I also spent some time photographing the colours at the trash and treasure which I never think about until just before we have to go. But really it's one of my favourite aspects of the day. Up there with fish and chips for lunch and the unpacking of various bags and parcels and the showing each other all the stuff we've scored. It was a pretty good father's day outing, really. A little oasis of pleasure amongst the stress of househunting (which I never thought we'd do but I'm really pleased and grateful that we are) and the trials of cold and flu season. Grace had her first visit to the doctor in well over a year, she's hacking a cough and streaming snot but doesn't understand why she feels so terrible and can only run around for half the usual time before falling in a heap. Gerard did a sterling job of looking after her today, but you know, I kind of take that a bit for granted on a day to day basis. Which is actually pretty nice.  It makes me very happy when I think of that. It's not coming out right, but he is a terrific Dad and I really do love and appreciate that about him. 

career woman's cookbook and other gems

There's a post brewing about my motherhood stuff. It's in draft form and every couple of nights I open it up and type a few words or a sentence here and there, and then suddenly feel really, really tired and have to aimlessly cruise flickr or go to bed. I think this draft is blocking me from writing about all sorts of other stuff. Like opshopping. Sometimes when I read dear meagan or fiveandtwo and about their fabulous opshop scores, alongside the vicarious pleasure ( a bit like the best kind of make believe/virtual/internet opshopping), I get this feeling oh, I don't go opshopping anymore, boohoo. Which is just not true. Not at all. There is always some opshopping (or trash and treasuring) in my life. Without it, I feel bereft, so lately I've taken to having a longer lunch break and once a week, striding down to one of the oppys near work. Last week I got some fantastic new tea towells and small tableclothes useful for draining glasses in the scullery. This week I found an orange folder of neatly ring bound women's weekly cooking supplements. I can't tell you how much pleasure it's given me, the touch of old paper, the history, the recipes. And this one spoke to me, not that I see myself cooking prawns at home on a weeknight.

Career

Busy

I remember my mother making us dresses like this and I think there's some photos somewhere which I might drag out for a flashback friday soon. Except mine wasn't white, but lurid purple. A bit like the dress in Miles Franklin's, My Brilliant Career, you know the moment when she gets out the beautiful dress her mother has slaved over and it's all wrong, it's lurid and gaudy. All the other girls have dresses that are tasteful, pale and understated. And then she digs herself into an even worse hole and says it's the dress of some girl who died.

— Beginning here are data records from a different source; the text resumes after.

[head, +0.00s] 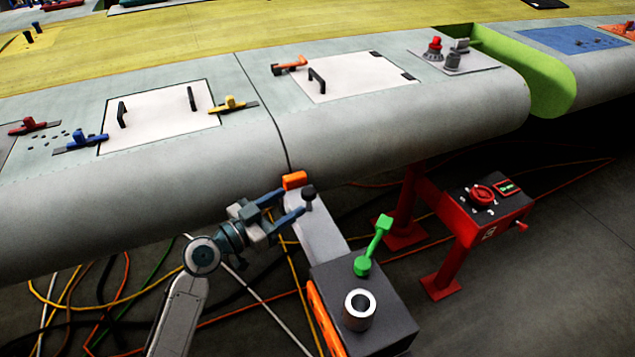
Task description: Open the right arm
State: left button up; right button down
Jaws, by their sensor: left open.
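A light grey jig arm (322,232) runs from a dark box (376,310) up to the front edge of the wing (420,125). A green lever (373,247) stands tilted up on the box, beside a metal ring (359,307). My left gripper (294,201) is open, its fingertips close to the dark knob. I cannot tell whether they touch it. My right gripper is out of view.
A red stand (460,240) with a control box (490,200) and red rotary knob is at the right. Several cables (95,300) lie on the dark floor. Clamps and handled panels (160,117) sit on the wing. Floor at lower right is clear.

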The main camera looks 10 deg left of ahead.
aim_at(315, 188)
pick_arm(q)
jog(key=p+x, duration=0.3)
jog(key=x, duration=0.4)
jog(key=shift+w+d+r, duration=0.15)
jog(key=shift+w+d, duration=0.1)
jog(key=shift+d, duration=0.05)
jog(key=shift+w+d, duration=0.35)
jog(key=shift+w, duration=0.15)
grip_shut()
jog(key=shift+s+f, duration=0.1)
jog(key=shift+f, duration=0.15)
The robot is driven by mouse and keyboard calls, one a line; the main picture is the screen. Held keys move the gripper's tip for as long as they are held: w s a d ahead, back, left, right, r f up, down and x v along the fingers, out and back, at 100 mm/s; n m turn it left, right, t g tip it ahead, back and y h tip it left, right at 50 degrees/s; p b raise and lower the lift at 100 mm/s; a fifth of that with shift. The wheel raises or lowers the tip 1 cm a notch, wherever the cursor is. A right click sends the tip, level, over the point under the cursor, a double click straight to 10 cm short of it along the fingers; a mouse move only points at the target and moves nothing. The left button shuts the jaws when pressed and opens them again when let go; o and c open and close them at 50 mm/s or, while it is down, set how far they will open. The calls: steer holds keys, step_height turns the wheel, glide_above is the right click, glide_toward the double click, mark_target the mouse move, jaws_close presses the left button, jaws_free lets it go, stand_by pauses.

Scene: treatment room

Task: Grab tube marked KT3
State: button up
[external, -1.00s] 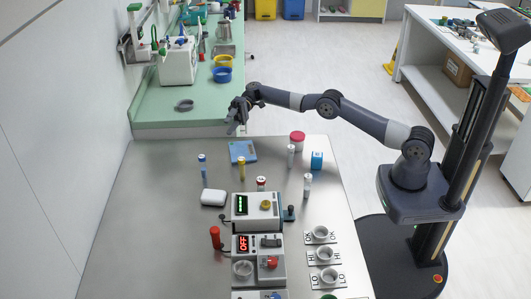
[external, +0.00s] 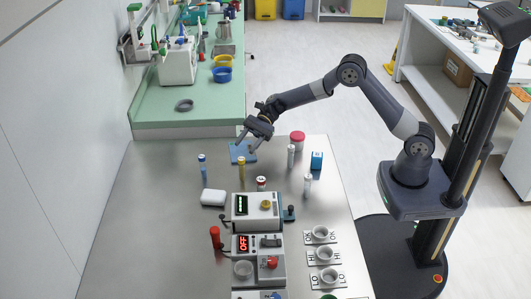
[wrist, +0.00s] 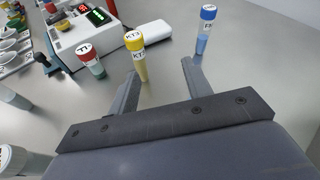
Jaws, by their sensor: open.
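The tube marked KT3 (wrist: 137,58) has a yellow cap and yellow body and stands upright on the metal table. In the external view the yellow-capped tube (external: 241,168) stands behind the white device with the green display.
A white rounded object (external: 213,197) and the white device (external: 255,208) are nearer the front.

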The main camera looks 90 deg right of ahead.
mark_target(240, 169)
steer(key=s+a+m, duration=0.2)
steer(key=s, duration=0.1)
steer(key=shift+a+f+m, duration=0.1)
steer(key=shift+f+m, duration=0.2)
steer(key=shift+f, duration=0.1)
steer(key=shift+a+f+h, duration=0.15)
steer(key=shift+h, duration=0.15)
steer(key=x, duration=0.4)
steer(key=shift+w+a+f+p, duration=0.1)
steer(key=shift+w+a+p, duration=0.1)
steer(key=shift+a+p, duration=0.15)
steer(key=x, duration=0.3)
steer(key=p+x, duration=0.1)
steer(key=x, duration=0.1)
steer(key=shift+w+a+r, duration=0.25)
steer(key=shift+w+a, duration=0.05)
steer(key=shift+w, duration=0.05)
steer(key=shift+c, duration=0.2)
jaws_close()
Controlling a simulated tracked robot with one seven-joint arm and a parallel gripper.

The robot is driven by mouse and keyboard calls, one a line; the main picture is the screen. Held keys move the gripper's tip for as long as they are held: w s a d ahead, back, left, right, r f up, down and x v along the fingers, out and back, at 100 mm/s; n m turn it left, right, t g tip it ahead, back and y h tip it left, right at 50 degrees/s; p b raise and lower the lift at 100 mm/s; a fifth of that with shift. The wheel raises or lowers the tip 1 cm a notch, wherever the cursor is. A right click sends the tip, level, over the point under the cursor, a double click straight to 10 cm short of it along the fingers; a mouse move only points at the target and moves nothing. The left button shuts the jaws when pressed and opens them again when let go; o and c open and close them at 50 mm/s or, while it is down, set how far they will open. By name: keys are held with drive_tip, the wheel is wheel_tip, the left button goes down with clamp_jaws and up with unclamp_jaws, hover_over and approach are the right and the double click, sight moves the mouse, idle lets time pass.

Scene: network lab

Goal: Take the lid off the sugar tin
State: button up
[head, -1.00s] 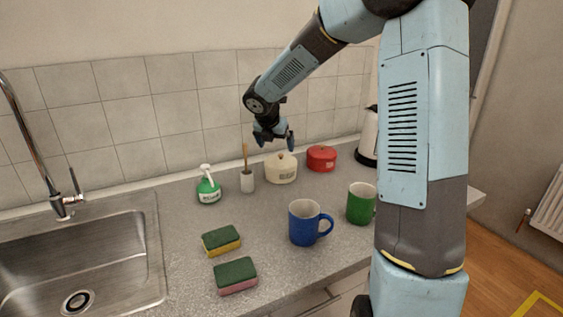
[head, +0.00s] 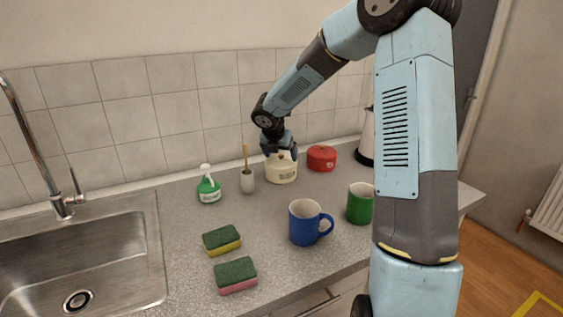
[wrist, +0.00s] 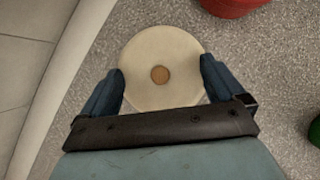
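The cream sugar tin (head: 282,174) stands upright on the counter near the back wall. Its round cream lid (wrist: 160,50) with a small brown knob (wrist: 160,75) fills the middle of the wrist view, and the lid appears to be on the tin. My gripper (head: 281,154) is right at the top of the tin, pointing down. In the wrist view its two blue fingers (wrist: 161,88) are spread open to the left and right of the knob, apart from it. The fingers partly hide the lid in the head view.
A red tin (head: 321,158) stands just right of the sugar tin, and a brush in a white holder (head: 247,181) stands left. A green soap bottle (head: 208,188), a blue mug (head: 304,225), a green mug (head: 359,204) and two sponges (head: 222,240) are also on the counter.

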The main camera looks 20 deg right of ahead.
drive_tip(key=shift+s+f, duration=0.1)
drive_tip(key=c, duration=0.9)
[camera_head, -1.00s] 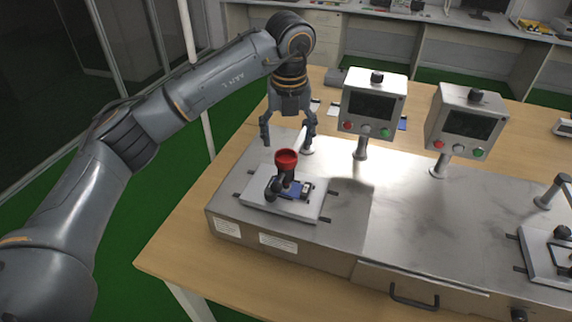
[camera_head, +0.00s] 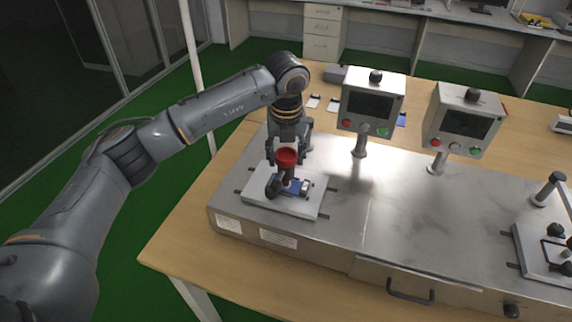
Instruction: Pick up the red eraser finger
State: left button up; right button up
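The red eraser finger (camera_head: 287,158) stands upright, its red cup-shaped top above a dark stem on a white fixture plate (camera_head: 262,198) at the left of the metal bench unit. My left gripper (camera_head: 287,152) points down right at the red top, with a finger near each side. The red top hides part of the fingers, so I cannot tell whether they touch it or are closed on it. A black knob and a small blue part (camera_head: 296,187) sit beside the stem on the plate. My right gripper is not in view.
Two grey control boxes with screens (camera_head: 371,105) (camera_head: 466,124) stand on posts to the right. A second fixture plate (camera_head: 540,266) is at the far right. The metal top (camera_head: 400,215) between the fixtures is clear. A handle (camera_head: 410,293) juts from the front.

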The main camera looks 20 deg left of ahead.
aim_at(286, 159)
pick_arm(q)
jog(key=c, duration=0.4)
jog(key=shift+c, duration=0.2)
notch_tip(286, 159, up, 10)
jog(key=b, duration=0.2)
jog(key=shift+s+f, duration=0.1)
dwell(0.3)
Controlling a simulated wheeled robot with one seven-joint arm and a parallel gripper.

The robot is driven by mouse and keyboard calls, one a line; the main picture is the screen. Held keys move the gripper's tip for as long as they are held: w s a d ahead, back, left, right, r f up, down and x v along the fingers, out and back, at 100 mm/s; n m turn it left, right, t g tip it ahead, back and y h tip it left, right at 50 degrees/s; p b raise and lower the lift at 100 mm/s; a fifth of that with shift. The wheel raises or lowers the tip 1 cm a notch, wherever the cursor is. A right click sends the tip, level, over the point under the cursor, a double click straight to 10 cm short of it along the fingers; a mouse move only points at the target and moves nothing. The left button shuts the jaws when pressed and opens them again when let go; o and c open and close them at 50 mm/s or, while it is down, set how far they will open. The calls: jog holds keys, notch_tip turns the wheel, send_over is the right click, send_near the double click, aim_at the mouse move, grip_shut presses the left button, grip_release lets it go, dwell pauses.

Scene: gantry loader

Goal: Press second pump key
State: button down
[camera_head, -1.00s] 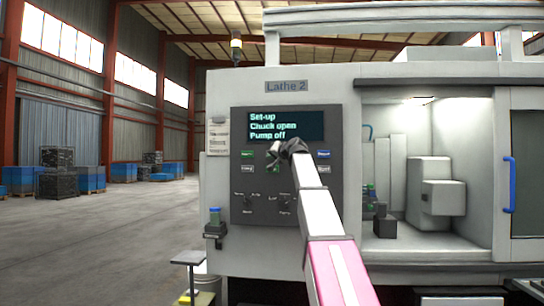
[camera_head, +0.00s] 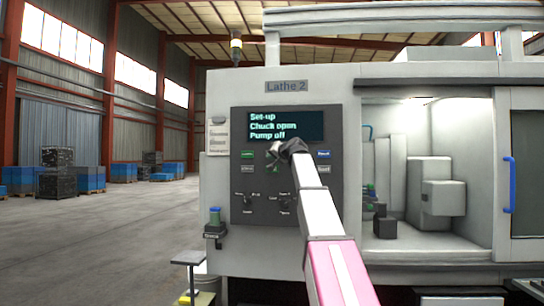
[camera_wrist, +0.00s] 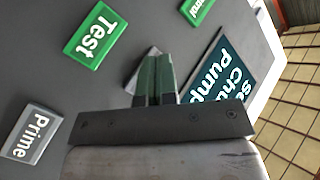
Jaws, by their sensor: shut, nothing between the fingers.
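The lathe's dark control panel (camera_head: 262,209) has a display (camera_head: 309,125) reading "Set-up / Chuck open / Pump off". My gripper (camera_head: 275,152) is shut and empty, in front of the panel just below the display. In the wrist view its shut fingers (camera_wrist: 156,75) cover most of a pale key (camera_wrist: 138,72). I cannot tell whether they touch it. A green "Test" key (camera_wrist: 95,35), a grey "Prime" key (camera_wrist: 30,133) and a partly cut-off green key (camera_wrist: 198,8) are around them. No key legible as a pump key shows; the covered key's label is hidden.
Blue (camera_head: 323,154) and grey (camera_head: 323,169) keys sit right of my arm. Rotary switches (camera_head: 248,201) are lower on the panel. The open lathe bay (camera_head: 440,235) is at right.

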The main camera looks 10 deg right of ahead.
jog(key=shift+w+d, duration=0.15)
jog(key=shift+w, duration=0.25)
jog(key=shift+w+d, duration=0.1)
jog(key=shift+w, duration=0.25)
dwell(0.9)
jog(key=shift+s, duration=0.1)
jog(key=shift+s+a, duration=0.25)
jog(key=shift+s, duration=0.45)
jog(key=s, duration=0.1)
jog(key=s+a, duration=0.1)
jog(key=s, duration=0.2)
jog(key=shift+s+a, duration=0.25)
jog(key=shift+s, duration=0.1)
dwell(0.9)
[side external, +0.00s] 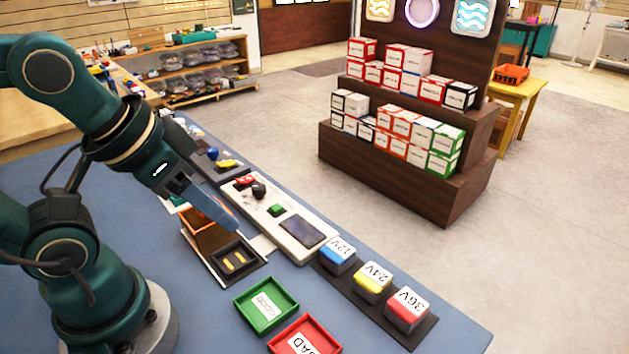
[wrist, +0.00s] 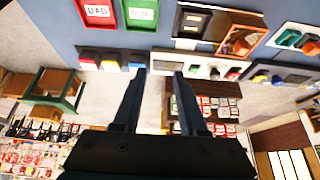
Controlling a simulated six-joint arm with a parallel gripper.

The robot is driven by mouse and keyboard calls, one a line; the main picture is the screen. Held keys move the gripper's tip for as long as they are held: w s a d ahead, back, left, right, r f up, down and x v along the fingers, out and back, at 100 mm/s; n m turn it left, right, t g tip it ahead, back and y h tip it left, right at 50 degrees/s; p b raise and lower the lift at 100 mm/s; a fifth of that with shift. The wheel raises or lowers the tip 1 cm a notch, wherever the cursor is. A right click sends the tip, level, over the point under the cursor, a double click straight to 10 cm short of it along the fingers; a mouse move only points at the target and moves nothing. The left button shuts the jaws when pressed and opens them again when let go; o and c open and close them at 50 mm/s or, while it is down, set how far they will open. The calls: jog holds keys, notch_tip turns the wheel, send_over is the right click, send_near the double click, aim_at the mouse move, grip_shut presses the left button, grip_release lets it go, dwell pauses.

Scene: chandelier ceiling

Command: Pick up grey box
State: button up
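No loose box that is plainly grey stands out in either view. The closest match is a long light-grey control panel (side external: 265,204) with a dark screen, lying along the far side of the blue table; it also shows in the wrist view (wrist: 205,70). My gripper (side external: 232,222) hangs over the table above a brown-orange tray, near the panel's left edge. In the wrist view my gripper (wrist: 158,74) shows two fingers spread apart with nothing between them. Whether it touches anything below cannot be told.
A black tray (side external: 256,262) holds gold-coloured pieces. Green (side external: 290,295) and red (side external: 333,342) trays lie in front. Blue (side external: 338,258), yellow (side external: 372,283) and red (side external: 406,311) voltage blocks stand right. A floor shelf (side external: 440,190) bears several small cartons. Bare blue tabletop shows at lower right.

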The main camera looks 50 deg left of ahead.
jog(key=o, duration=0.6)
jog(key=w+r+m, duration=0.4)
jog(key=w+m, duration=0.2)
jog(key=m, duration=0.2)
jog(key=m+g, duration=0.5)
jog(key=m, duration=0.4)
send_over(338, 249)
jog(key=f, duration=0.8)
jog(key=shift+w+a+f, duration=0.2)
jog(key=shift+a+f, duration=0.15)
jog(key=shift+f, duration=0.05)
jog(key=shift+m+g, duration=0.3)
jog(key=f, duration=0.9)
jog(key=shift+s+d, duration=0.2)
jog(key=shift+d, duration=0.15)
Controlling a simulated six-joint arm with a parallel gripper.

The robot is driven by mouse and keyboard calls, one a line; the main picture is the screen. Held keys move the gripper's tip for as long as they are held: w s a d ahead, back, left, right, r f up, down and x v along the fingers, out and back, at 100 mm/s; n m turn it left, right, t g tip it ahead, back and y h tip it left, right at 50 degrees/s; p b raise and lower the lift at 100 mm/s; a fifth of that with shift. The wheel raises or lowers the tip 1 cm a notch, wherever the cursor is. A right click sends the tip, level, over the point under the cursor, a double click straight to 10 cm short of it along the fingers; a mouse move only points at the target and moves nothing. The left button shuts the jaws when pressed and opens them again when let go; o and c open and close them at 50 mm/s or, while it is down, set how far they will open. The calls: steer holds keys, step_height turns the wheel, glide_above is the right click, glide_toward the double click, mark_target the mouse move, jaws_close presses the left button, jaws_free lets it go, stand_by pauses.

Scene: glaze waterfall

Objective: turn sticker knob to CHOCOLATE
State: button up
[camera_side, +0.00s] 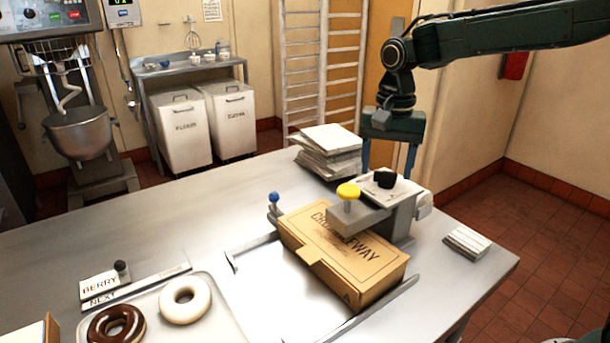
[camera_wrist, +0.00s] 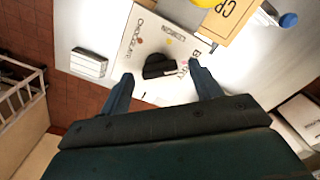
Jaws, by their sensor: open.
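The sticker knob (camera_side: 385,179) is black and sits on a pale dial plate (camera_side: 403,192) on top of the grey sticker machine. In the wrist view the knob (camera_wrist: 158,66) shows among printed labels. CHOCOLATE is on the left, what looks like LEMON is in the middle, and a partly hidden label starting with B is on the right. The knob's long side lies roughly left to right; which label it points at is unclear. My gripper (camera_wrist: 161,72) is open, its fingertips either side of the knob with gaps. In the side view my gripper (camera_side: 389,168) hangs just behind the knob.
A closed brown box (camera_side: 345,255) lies below the yellow stamp head (camera_side: 348,191), between metal rails. A blue-topped post (camera_side: 273,199) stands left. White stacks lie behind (camera_side: 328,150) and at right (camera_side: 466,242). A doughnut tray (camera_side: 222,318) and BERRY/NEXT cards (camera_side: 99,287) are front left.

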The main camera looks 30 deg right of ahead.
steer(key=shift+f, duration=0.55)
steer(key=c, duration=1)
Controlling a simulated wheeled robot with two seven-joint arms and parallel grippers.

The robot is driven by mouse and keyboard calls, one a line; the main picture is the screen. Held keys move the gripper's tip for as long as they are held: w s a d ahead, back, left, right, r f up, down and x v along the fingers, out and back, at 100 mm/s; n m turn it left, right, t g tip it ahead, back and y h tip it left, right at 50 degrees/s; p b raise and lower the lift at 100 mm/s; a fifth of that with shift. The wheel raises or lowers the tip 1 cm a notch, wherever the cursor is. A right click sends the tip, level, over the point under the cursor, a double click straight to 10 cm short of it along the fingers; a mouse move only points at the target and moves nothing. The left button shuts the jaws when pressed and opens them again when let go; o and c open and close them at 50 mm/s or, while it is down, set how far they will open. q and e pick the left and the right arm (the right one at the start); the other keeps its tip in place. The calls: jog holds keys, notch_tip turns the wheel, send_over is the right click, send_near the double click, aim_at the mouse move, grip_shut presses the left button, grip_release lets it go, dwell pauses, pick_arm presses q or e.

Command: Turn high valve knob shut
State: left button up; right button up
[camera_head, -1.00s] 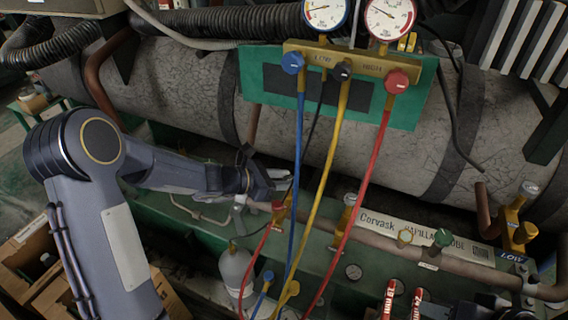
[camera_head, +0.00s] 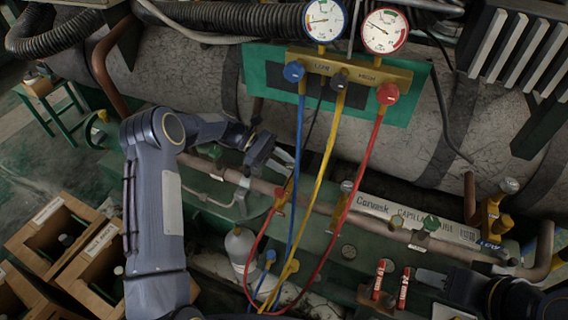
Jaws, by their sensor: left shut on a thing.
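The red knob (camera_head: 388,93) sits on the right end of the brass manifold (camera_head: 350,68), beside its HIGH lettering. A blue knob (camera_head: 293,71) and a black knob (camera_head: 340,79) are to its left. My left gripper (camera_head: 272,155) is left of the hoses and well below the red knob, not touching it. It is shut on something small that I cannot make out. My right gripper (camera_head: 440,283) is at the lower right, beside two red-and-white cylinders (camera_head: 391,285). Its jaw opening is unclear.
Blue (camera_head: 299,140), yellow (camera_head: 336,150) and red (camera_head: 368,160) hoses hang from the manifold. Two dial gauges (camera_head: 385,30) stand above it. A copper pipe (camera_head: 320,206) runs along the green bench. A white bottle (camera_head: 240,248) and wooden boxes (camera_head: 50,235) are lower left.

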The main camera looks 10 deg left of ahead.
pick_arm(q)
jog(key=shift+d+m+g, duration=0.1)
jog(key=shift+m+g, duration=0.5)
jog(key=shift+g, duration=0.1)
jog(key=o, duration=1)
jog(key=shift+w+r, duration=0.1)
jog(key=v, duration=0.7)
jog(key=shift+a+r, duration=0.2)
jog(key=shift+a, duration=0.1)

There is also a book on cooking with potatoes, some racey rice packet pictures, copha cooking (but no White Christmas or Chocolate Crackles which are the only foods occasionally justifying the actual ingestion of copha, in my opinion), spring lamb cooking (yum, yum pigs bum), some cakes and slices, kids cakes and a book of wedding cake designs. Which contained this one, for a young wedding

Young

It's decorated with jasmine, pink rosebuds and the bride and groom design is flooded onto the cake. I don't know what that means exactly, but all the other designs look stuffy and middle aged by comparison. Not hard, I guess, when this couple look like very young children.

whiskers on kittens

My last opshop finds, photographed in sunshine which seems a distant memory, even though we are getting little bursts here and there. I miss opshopping, I'm yearning for some good opshopping action. Not that I miss the stuff I buy all that much, but I miss being in opshops and the calm space of going through a box of odds and ends at my leisure. Although I have to say, I'm a bit taken by my last purchases. From a quick trip to Savers, with Grace in tow, walking or should I say, running around and finding all sorts of things to pull out. Not really all that restful.

Playslarastheme

Anyway, it plays Lara's theme. And still had the box, which I found on another shelf. I love it when I find the original packaging for stuff like this. So much more thrilling. Almost like new, and yet old, all at the same time. I have fond memories of having a music box just like this when I was a girl and thought Grace might enjoy it now, and she did. Especially pulling the ballerina off the spike and putting it in her mouth. So it's living on the high shelf above my computer desk, along with a few other fragile oppy finds until she's old enough not to destroy it within the first five minutes. And, of course, until she's old enough not to hurt herself with it either.

Musicbox 

I'm not sure about the material. It was an impulse buy. Yellow isn't really my colour and I'm not sure whether it's seventies or a more recent knockoff. Not that that should matter. And I'm not sure what I would make out of it but sometimes buying material just for the sake of having it is cheering. Maybe it will become one of those pieces that I pull out of my cupboard every year, touch and look at before putting back in the cupboard. Which in itself is quite satisfying.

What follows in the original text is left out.